Microcosm's first stage tanks run at 550 psi. to provide 385 psi. chamber pressure. To keep weight down, they are made of carbon fiber that is filament-wound in-house. "We replace the turbopump with extra winds on the tank," said Microcosm President James R. Wertz. This makes them only 40% the weight of an equivalent aluminum tank and one-tenth the cost, he said. The main trick is to build a carbon fiber LOX tank that won't explode when shock causes the LOX and carbon to react. To solve this problem, the company has developed a composite liner material and construction process good for multiple chill and pressure cycles, Wertz said.

The company flew an SR-S rocket on Jan. 27, 1999, powered by a single 5,000-lbf. motor, and an SR-XM-1 rocket on Mar. 9, 2001, powered by a pair of these motors. It plans to fly a suborbital SR-XM-2 in early 2004 with a 20,000-lbf. motor.
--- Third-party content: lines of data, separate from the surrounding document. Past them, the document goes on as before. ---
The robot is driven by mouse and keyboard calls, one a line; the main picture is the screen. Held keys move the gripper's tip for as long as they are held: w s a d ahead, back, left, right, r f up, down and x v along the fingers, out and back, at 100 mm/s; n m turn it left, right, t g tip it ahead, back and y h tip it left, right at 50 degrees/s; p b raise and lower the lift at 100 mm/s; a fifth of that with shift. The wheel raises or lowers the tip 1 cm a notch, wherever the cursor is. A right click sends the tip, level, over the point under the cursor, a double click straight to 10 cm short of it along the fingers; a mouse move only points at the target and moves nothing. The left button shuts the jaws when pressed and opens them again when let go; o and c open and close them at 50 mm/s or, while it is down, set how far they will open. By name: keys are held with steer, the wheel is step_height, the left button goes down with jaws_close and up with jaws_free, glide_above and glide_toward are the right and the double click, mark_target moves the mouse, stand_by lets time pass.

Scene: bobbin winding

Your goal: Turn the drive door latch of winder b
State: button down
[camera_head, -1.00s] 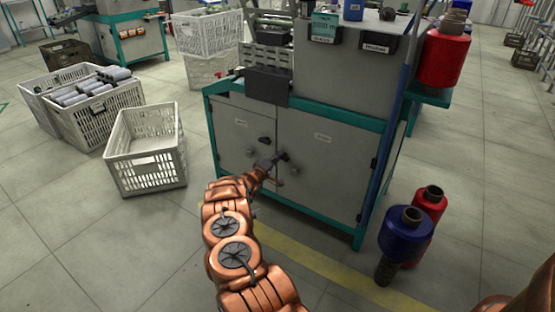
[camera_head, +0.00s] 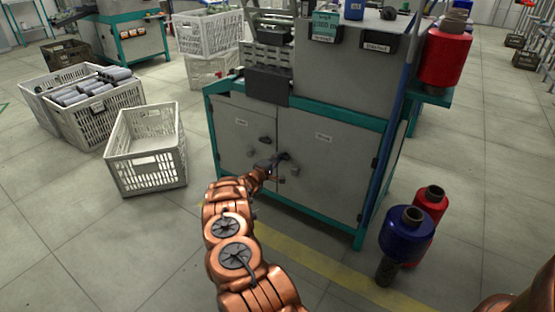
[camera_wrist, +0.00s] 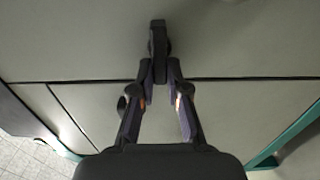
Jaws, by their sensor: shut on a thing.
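The winder (camera_head: 345,70) is a grey cabinet with a teal frame, with a left door (camera_head: 240,140) and a right door (camera_head: 330,150) at the front. A small dark latch handle (camera_wrist: 158,38) is at the top centre of the wrist view, near the seam between the doors. My gripper (camera_wrist: 159,72) is shut on this latch, its fingertips on either side of the handle's lower part. In the head view my gripper (camera_head: 275,160) is at the doors' meeting edge, and the latch is mostly hidden by it. Another dark knob (camera_wrist: 122,104) shows left of my fingers.
A white crate (camera_head: 148,180) stands empty on the floor to the left. Blue (camera_head: 405,240) and red (camera_head: 432,200) bobbins stand on the floor at right. A crate of grey bobbins (camera_head: 100,125) is farther left. Open floor lies in front of the cabinet.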

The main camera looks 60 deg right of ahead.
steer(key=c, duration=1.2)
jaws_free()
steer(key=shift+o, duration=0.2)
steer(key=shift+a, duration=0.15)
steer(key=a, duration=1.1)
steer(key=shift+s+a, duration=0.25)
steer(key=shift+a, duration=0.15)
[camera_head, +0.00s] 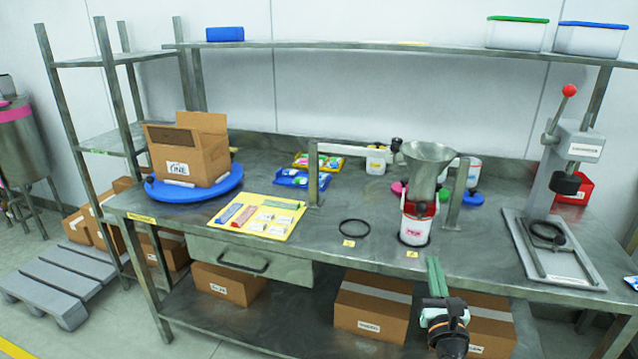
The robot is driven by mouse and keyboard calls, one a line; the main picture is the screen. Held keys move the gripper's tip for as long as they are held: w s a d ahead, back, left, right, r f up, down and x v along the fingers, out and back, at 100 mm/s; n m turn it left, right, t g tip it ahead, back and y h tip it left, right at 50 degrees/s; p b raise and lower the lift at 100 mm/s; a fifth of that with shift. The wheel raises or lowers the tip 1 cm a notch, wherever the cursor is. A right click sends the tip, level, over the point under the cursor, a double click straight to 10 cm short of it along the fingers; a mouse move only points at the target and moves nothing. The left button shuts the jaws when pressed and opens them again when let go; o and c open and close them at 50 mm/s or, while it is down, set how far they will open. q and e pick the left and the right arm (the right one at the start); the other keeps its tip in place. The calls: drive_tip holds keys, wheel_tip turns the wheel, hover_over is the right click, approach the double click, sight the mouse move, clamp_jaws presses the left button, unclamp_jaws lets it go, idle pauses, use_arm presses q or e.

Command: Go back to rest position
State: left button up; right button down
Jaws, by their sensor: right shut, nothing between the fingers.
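My right gripper (436,274) shows at the lower middle right, in front of the table's front edge. Its green fingers are together with nothing between them, pointing up toward the white and red container. My left gripper is not in the picture. The steel table (330,262) spans the view. A metal funnel (428,160) sits above a white container with a red top (415,228) near the front edge. An open cardboard box (190,160) stands on a blue round turntable (205,192) at the left.
A yellow board (262,228) with small cards lies near the front edge. A black ring (354,228) lies beside the container. A press with a red knob (568,150) stands at the right. Boxes (372,308) fill the lower shelf. A grey pallet (60,280) lies on the left floor.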

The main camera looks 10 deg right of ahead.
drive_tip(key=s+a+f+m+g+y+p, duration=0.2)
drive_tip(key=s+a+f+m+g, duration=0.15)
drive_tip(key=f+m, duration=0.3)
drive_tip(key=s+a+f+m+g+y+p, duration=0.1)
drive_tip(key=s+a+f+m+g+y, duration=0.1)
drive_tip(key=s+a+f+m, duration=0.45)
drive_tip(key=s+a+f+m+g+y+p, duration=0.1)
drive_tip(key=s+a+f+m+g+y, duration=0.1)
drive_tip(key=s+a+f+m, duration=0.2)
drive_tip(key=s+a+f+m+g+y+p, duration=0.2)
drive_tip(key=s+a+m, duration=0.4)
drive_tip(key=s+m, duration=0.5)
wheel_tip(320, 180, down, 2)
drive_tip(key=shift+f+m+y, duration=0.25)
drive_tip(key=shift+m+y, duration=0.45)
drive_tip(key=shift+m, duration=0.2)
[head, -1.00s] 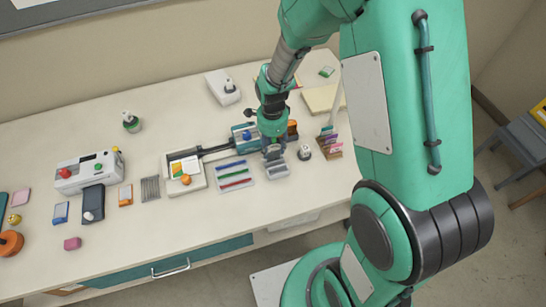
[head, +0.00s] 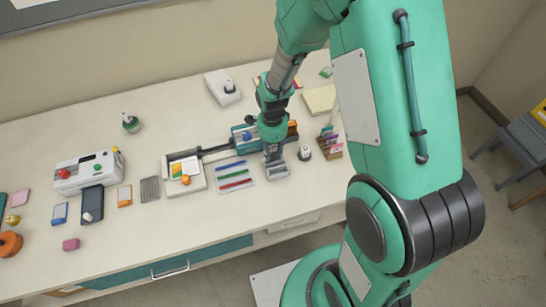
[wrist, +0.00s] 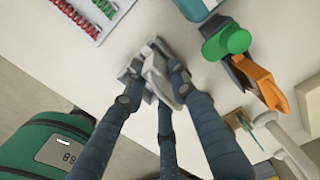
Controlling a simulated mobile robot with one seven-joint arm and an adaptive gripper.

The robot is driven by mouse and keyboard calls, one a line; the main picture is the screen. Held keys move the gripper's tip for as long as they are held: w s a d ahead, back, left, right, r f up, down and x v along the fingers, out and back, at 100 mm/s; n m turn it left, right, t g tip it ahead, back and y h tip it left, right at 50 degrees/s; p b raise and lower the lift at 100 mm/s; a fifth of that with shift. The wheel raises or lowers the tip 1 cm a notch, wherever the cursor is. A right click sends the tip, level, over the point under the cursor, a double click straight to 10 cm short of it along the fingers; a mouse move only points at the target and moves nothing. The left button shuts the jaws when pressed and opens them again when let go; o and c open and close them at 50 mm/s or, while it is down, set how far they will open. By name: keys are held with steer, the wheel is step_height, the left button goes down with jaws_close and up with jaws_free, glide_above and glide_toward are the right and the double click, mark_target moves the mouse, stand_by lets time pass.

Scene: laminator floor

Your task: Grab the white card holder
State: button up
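The white card holder, a pale grey-white stand (head: 277,171), is on the white table near its front edge. In the wrist view, it (wrist: 158,72) is between the dark fingers of my gripper (wrist: 155,82). In the head view, my gripper (head: 273,152) points down at the holder and hides its back part. The fingers lie close around the holder and overlap it. I cannot tell whether they press on it. The holder appears to rest on the table.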

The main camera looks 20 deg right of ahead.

SpaceX believes the turbopump is worth its expense for the tank weight it saves, Musk said. The Falcon uses aluminum tanks and he is skeptical whether a composite tank can work with LOX.

SpaceX hopes to make an orbital launch by the end of the year, pending government approval. Significant hardware, including the first stage tanks and turbopump, have already arrived from subcontractors at the company's shop here. Injector development is underway, firing into a solid copper testbed thrust chamber for a few seconds at a time. And the company already has launch orders from a Defense Dept. customer and a foreign government, Musk said.